Jesca Hoop
Jesca Hoop
Jesca Hoop “My stitching was born to fall apart,” says Jesca Hoop in her characteristic manner, at once enigmatic yet perfectly clear. Her demeanor is dark and watery with a palpable spiritual energy. The naturally unconventional young writer/artist is summing up her life’s story, which began with a strict Mormon upbringing and then veered dramatically, taking her to the most rugged and remote locales in America. There, she lived and worked as a survivalist in the most elemental fashion, before making her reentry into civilization in her unique way, becoming the nanny to the three children of Tom Waits and his wife and co-writer Kathleen Brennan. “I like to maximize my idiosyncrasies,” she further explains, describing how she interacts with her destiny.

One of five children in a fifth generation Mormon couple, Hoop was steeped in a musical environment created by her family. She began performing as a child and starred in her high school choir. “We were never allowed to watch MTV,” she recalls, “but I loved mainstream radio. My favorites were The Police, Tears for Fears, Duran Duran, The Beatles, Cat Stevens, The Beastie Boys, Led Zeppelin, Joni Mitchell, The Talking Heads, etc. In addition to my musical picks, my parents’ music played a significant role in my development as a writer. We listened to Crosby, Stills and Nash, Paul Simon, Ian and Silvia, Neil Diamond, James Taylor, Pentangle, The Pogues, Barbara Streisand and Abba, Abba, Abba.”

“As a family,” Hoop continues, “we would sing old, old folk songs, like murder ballads and church hymns in four part harmonies. Murder ballads and church hymns.and they wonder what happened to me,” she jests. “I would sing along with all these different kinds of music and mimic them, so I had a real sense of how to slip in out of genres. Eventually, when I’d write songs, they would come out in weird and abstract ways, but I still had a connection to what you might call the norm. And then when I moved further and further away from mainstream living, it really twisted my sensibilities-kind of mangled them a bit-thank God. I had no connection with pop culture for years. When you strip down to raw elements, you actually can conjure up an original viewpoint.” Hoop broke away from the strictures of Mormonism just as her parents were separating. During this time, her mother Janette turned the basement into a theatre, and brought in all sorts of eccentrics to rehearse and put on musical plays for the community. “Our theatre even had a ghost,” Hoop states plainly, “A woman in a red dress. We determined that she was there to watch over our family as it was dividing. At the same time, Jesca started to rebel against the traditions of her family and the only life she had known. “My girlfriend and I started smoking pot, which was such an out there thing for me to do given my upbringing. I was singing with the Santa Rosa Chamber Choir at that time. The combination of singing in that style for hours a day and smoking thrashed my voice, until it was gone. I had to leave the choir, and it took me about a year to regain my vocal strength. I had to re-teach myself how to sing in the ways that worked for me--Cut a new pattern and stitch myself back together. It was a blessing. It is why I sing the way I do. Appropriately, at that time I started listening to Kate Bush, Tom Waits, Bjork and Diamanda Galas.”

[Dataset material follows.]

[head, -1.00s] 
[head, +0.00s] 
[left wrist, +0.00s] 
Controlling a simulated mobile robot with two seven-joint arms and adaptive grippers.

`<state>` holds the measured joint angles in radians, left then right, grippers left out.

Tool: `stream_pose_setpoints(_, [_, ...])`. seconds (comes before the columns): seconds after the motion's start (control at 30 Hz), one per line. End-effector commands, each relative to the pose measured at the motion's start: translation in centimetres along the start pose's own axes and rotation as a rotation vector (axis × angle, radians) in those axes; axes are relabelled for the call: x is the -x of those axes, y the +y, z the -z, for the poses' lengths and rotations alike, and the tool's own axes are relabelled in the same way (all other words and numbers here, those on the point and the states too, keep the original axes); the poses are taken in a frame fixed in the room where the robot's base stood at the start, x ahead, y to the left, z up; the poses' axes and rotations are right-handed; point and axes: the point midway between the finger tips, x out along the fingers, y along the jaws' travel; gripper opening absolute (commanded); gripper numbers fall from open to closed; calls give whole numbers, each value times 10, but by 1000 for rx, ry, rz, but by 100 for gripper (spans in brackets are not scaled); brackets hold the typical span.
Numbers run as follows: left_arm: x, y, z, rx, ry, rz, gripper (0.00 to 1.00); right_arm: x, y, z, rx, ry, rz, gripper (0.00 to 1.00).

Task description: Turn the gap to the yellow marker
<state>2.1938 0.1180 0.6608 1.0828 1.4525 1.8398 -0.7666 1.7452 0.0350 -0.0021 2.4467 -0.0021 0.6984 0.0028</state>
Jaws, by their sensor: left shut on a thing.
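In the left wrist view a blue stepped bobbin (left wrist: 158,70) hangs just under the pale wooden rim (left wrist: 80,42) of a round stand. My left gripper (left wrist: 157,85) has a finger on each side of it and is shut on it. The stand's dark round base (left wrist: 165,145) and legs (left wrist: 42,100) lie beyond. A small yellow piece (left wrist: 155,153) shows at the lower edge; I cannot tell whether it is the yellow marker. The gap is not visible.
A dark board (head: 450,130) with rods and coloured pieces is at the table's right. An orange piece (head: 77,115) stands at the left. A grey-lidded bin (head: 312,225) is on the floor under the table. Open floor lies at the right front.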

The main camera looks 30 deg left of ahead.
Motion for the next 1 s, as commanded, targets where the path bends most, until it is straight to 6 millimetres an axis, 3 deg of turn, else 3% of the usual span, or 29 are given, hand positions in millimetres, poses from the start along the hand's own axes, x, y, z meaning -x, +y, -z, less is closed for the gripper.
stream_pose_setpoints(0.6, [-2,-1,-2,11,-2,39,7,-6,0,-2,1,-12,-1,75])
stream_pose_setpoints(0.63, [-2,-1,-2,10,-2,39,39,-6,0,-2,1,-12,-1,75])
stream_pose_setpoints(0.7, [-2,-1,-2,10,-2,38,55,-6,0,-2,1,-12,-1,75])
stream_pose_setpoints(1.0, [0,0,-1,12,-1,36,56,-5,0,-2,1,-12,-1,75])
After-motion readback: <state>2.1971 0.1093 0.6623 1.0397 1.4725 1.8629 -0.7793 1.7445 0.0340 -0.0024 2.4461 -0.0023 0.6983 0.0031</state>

Hoop spent the next several years homesteading in Northern California, Wyoming and in the high mountains of Arizona, where she worked in a wilderness rehabilitation program for mixed up kids. “I always wrote during this period and performed these songs within the context of firesides and porch session--but I never thought career-wise. I just loved living in the mountains, way out, isolated and being very close to nature. But then I realized that I had left behind something that was very dear to me--The Stage. I decided to move back to California, find a shack and fix it up, and start my band.”

Hoop formed a duo with a friend and started playing in Northern California clubs before going to work for the Waits family. The nature of this relationship and Hoop’s budding talent inspired the couple to become her mentors. “This was very fortuitous timing as I was myself a pretty mixed up kid and in dire need of direction at that point in my life,” she says. Things started to move when the Waits sent Hoop’s demos to their publisher, Lionel Conway, who in turn put a copy in the hands of influential KCRW DJ Nic Harcourt, who began playing the song “Seed of Wonder”--the same song that convinced the Waits that she was ready--on his Morning Becomes Eclectic Show. “Seed” became one of KCRW’s top five requests for eight weeks running, a station record.

After being pursued by several labels, Hoop has signed with 3 Entertainment, a newly formed co-venture with Columbia Records. She is now in Los Angeles producing her debut record.

When asked what her music is about, Hoop considers the question for several moments before replying. “To me it is about fostering the imagination--invention and making a life of one’s own. It’s very heart-centered music, and at the same time, there is something very playful and sensual about what I do. I try my best to give something away--to create something that someone can actually make use of, so that within that creation they can drive their own story.”